>>>>
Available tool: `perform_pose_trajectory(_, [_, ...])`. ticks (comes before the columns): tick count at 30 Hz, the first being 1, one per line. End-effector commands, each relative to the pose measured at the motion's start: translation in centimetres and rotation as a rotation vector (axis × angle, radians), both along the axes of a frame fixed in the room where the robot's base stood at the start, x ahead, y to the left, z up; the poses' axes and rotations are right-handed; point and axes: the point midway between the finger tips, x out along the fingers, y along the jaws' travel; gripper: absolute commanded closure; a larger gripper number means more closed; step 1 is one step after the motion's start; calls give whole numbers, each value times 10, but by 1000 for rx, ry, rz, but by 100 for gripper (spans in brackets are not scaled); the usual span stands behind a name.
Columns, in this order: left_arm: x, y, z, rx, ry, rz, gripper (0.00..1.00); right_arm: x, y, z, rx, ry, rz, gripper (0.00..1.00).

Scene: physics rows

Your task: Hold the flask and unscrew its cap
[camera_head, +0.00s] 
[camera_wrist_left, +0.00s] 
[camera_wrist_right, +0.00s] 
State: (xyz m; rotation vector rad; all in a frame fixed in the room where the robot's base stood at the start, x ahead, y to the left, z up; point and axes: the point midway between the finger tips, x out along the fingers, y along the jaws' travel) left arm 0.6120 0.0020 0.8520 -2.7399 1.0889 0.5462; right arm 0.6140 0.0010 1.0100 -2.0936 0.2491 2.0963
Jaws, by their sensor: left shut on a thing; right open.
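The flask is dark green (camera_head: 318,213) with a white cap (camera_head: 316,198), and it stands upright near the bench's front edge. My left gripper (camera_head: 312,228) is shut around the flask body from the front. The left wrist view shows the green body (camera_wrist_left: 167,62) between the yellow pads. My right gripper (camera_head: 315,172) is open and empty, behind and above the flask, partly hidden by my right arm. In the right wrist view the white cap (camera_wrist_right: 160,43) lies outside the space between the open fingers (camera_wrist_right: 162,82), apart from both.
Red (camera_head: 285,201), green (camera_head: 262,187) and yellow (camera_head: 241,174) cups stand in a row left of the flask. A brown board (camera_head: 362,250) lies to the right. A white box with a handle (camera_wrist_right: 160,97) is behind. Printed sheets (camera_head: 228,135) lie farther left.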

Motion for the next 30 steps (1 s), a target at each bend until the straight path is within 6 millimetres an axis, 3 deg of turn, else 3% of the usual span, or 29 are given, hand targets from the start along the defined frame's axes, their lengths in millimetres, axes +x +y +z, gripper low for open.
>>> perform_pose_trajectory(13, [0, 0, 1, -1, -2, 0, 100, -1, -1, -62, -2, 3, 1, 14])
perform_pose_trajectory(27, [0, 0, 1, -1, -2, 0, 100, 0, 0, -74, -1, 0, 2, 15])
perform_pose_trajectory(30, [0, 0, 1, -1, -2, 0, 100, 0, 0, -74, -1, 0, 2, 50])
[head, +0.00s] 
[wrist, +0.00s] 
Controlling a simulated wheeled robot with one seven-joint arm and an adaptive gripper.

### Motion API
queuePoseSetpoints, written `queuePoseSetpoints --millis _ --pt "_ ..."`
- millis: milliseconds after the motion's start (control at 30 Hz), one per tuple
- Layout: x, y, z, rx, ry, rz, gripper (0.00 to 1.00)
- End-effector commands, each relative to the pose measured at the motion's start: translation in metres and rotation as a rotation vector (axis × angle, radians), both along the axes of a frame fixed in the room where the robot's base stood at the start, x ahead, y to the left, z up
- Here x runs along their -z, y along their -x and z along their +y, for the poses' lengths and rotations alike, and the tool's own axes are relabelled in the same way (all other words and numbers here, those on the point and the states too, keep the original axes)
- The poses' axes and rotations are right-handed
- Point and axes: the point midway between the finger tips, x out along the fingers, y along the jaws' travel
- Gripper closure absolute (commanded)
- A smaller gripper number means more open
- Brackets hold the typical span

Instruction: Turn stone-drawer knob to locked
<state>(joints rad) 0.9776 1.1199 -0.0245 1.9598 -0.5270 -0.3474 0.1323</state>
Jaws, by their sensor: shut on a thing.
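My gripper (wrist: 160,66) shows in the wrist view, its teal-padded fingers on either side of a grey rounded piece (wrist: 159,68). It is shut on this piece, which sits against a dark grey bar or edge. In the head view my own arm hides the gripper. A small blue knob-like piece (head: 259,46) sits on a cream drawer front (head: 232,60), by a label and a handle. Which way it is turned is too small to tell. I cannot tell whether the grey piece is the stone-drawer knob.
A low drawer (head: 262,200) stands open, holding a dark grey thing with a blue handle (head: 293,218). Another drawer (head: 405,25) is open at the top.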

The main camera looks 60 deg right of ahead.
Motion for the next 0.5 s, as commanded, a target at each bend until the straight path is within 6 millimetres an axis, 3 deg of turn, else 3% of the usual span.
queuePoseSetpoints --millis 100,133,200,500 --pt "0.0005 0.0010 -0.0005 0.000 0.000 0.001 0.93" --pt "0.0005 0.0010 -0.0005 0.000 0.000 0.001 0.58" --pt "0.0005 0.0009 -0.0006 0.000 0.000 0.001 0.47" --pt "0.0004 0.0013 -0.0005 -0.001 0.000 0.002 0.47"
<<<<
### WHAT IS REQUIRED
Reproduce the complete data exactly as presented above.

### ANSWER
Available tool: `perform_pose_trajectory(_, [_, ...])`. ticks (comes before the columns): tick count at 30 Hz, the first being 1, one per line. End-effector commands, each relative to the pose measured at the motion's start: translation in centimetres and rotation as a rotation vector (axis × angle, radians), both along the axes of a frame fixed in the room where the robot's base stood at the start, x ahead, y to the left, z up; the poses' axes and rotations are right-handed; point and axes: the point midway between the finger tips, x out along the fingers, y along the jaws' travel; gripper: absolute commanded closure; a larger gripper number means more closed; step 1 is one step after the motion's start; calls give whole numbers, each value times 10, but by 1000 for rx, ry, rz, but by 100 for gripper (spans in brackets are not scaled); the usual span stands behind a name.
Columns, in this order: left_arm: x, y, z, rx, ry, rz, gripper (0.00..1.00); right_arm: x, y, z, rx, ry, rz, gripper (0.00..1.00).

Scene: physics rows

Your task: Hold the flask and unscrew its cap
[camera_head, +0.00s] 
[camera_wrist_left, +0.00s] 
[camera_wrist_right, +0.00s] 
State: (xyz m; rotation vector rad; all in a frame fixed in the room where the robot's base stood at the start, x ahead, y to the left, z up; point and axes: the point midway between the finger tips, x out along the fingers, y along the jaws' travel) left arm 0.6120 0.0020 0.8520 -2.7399 1.0889 0.5462; right arm 0.6140 0.0010 1.0100 -2.0936 0.2491 2.0963
Jaws, by their sensor: left shut on a thing; right open.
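The flask is dark green (camera_head: 318,213) with a white cap (camera_head: 316,198), and it stands upright near the bench's front edge. My left gripper (camera_head: 312,228) is shut around the flask body from the front. The left wrist view shows the green body (camera_wrist_left: 167,62) between the yellow pads. My right gripper (camera_head: 315,172) is open and empty, behind and above the flask, partly hidden by my right arm. In the right wrist view the white cap (camera_wrist_right: 160,43) lies outside the space between the open fingers (camera_wrist_right: 162,82), apart from both.
Red (camera_head: 285,201), green (camera_head: 262,187) and yellow (camera_head: 241,174) cups stand in a row left of the flask. A brown board (camera_head: 362,250) lies to the right. A white box with a handle (camera_wrist_right: 160,97) is behind. Printed sheets (camera_head: 228,135) lie farther left.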

Motion for the next 30 steps (1 s), a target at each bend until the straight path is within 6 millimetres an axis, 3 deg of turn, else 3% of the usual span, or 29 are given, hand targets from the start along the defined frame's axes, their lengths in millimetres, axes +x +y +z, gripper low for open.
>>> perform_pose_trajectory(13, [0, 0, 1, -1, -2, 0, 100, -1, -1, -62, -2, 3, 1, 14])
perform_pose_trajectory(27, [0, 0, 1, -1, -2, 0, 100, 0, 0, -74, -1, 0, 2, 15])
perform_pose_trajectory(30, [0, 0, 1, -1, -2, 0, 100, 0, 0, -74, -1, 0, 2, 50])
[head, +0.00s] 
[wrist, +0.00s] 
Controlling a simulated wheeled robot with one seven-joint arm and an adaptive gripper.

### Motion API
queuePoseSetpoints, written `queuePoseSetpoints --millis _ --pt "_ ..."`
- millis: milliseconds after the motion's start (control at 30 Hz), one per tuple
- Layout: x, y, z, rx, ry, rz, gripper (0.00 to 1.00)
- End-effector commands, each relative to the pose measured at the motion's start: translation in metres and rotation as a rotation vector (axis × angle, radians), both along the axes of a frame fixed in the room where the robot's base stood at the start, x ahead, y to the left, z up
- Here x runs along their -z, y along their -x and z along their +y, for the poses' lengths and rotations alike, and the tool's own axes are relabelled in the same way (all other words and numbers here, those on the point and the states too, keep the original axes)
- The poses' axes and rotations are right-handed
- Point and axes: the point midway between the finger tips, x out along the fingers, y along the jaws' travel
- Gripper closure absolute (commanded)
- A smaller gripper number means more open
- Brackets hold the typical span

Instruction: Turn stone-drawer knob to locked
<state>(joints rad) 0.9776 1.1199 -0.0245 1.9598 -0.5270 -0.3474 0.1323</state>
Jaws, by their sensor: shut on a thing.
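My gripper (wrist: 160,66) shows in the wrist view, its teal-padded fingers on either side of a grey rounded piece (wrist: 159,68). It is shut on this piece, which sits against a dark grey bar or edge. In the head view my own arm hides the gripper. A small blue knob-like piece (head: 259,46) sits on a cream drawer front (head: 232,60), by a label and a handle. Which way it is turned is too small to tell. I cannot tell whether the grey piece is the stone-drawer knob.
A low drawer (head: 262,200) stands open, holding a dark grey thing with a blue handle (head: 293,218). Another drawer (head: 405,25) is open at the top.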

The main camera looks 60 deg right of ahead.
Motion for the next 0.5 s, as commanded, a target at each bend until the straight path is within 6 millimetres an axis, 3 deg of turn, else 3% of the usual span.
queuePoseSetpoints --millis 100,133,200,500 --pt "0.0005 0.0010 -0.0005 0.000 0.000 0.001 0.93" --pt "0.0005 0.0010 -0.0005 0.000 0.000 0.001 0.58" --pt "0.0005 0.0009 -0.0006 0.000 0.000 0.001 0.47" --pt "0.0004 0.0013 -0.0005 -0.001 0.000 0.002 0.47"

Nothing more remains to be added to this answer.